_Data lines_.
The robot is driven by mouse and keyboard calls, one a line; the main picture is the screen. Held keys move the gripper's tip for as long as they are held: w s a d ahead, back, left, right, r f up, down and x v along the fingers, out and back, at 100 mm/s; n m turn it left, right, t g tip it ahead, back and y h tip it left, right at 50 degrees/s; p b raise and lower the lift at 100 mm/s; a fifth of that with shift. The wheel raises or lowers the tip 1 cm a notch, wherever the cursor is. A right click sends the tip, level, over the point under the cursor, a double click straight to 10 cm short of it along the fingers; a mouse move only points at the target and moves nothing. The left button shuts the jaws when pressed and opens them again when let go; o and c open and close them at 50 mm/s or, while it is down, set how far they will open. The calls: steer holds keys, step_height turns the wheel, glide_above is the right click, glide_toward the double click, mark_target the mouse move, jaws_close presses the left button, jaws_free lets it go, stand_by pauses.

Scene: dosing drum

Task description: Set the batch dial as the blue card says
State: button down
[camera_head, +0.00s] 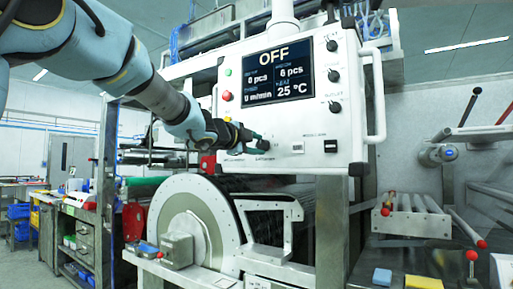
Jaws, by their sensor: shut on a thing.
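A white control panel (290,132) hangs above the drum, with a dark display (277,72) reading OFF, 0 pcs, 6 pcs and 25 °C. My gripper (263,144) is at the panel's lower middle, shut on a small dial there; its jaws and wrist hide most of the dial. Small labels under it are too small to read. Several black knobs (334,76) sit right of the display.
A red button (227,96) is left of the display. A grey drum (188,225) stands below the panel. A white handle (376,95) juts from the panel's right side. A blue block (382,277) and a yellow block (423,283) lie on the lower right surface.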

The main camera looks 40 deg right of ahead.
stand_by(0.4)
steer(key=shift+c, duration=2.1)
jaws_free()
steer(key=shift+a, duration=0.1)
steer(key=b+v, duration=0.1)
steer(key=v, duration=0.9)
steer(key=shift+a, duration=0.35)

---

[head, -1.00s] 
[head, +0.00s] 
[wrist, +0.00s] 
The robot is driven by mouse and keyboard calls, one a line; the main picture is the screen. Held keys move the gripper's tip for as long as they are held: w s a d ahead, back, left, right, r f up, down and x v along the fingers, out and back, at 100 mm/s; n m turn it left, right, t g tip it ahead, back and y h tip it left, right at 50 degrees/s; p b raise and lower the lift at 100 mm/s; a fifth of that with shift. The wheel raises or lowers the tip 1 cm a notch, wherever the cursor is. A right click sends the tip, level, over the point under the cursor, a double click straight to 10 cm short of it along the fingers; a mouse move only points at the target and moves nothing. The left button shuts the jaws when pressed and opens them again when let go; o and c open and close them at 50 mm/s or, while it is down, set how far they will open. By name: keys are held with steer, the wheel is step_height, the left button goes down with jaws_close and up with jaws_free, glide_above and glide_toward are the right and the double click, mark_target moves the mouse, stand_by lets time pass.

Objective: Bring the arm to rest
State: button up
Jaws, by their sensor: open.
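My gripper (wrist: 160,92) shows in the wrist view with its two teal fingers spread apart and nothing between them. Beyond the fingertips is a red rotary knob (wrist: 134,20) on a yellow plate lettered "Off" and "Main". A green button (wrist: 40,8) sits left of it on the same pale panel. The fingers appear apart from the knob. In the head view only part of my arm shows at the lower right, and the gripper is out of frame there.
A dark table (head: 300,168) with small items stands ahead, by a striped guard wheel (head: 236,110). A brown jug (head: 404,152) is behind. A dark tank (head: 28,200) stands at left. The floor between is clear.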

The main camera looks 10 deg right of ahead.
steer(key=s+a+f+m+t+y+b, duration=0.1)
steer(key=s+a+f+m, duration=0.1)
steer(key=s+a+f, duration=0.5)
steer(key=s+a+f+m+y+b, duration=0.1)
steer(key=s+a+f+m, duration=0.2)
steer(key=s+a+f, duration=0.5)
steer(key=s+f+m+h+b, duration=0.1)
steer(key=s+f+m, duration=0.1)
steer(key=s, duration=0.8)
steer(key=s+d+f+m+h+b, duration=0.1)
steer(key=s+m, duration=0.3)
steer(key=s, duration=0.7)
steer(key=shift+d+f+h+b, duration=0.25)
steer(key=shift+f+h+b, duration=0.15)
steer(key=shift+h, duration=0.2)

* * *

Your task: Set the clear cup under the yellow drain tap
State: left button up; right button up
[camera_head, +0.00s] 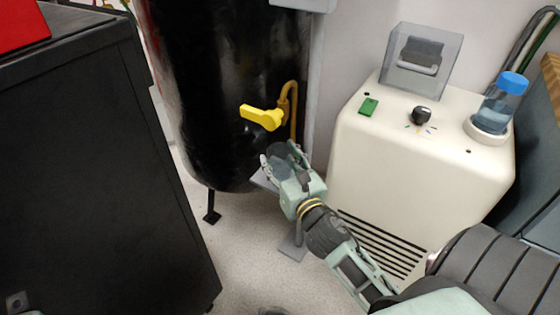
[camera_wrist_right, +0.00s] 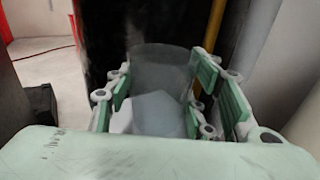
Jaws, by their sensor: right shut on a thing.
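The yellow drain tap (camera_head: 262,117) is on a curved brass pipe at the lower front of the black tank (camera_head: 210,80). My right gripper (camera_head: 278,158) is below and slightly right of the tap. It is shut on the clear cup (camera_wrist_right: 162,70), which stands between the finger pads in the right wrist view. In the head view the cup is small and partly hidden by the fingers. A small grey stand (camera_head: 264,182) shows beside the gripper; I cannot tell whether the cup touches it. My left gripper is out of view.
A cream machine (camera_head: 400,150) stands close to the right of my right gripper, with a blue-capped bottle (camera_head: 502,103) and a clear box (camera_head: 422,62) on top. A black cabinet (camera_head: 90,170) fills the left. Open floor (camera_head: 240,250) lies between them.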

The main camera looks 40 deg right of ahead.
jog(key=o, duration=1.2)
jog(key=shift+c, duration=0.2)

_What you should do_. Extract, from the listing above, every line where the string "State" occurs.

_Written answer_.
State: button down
State: button up
State: left button up; right button up

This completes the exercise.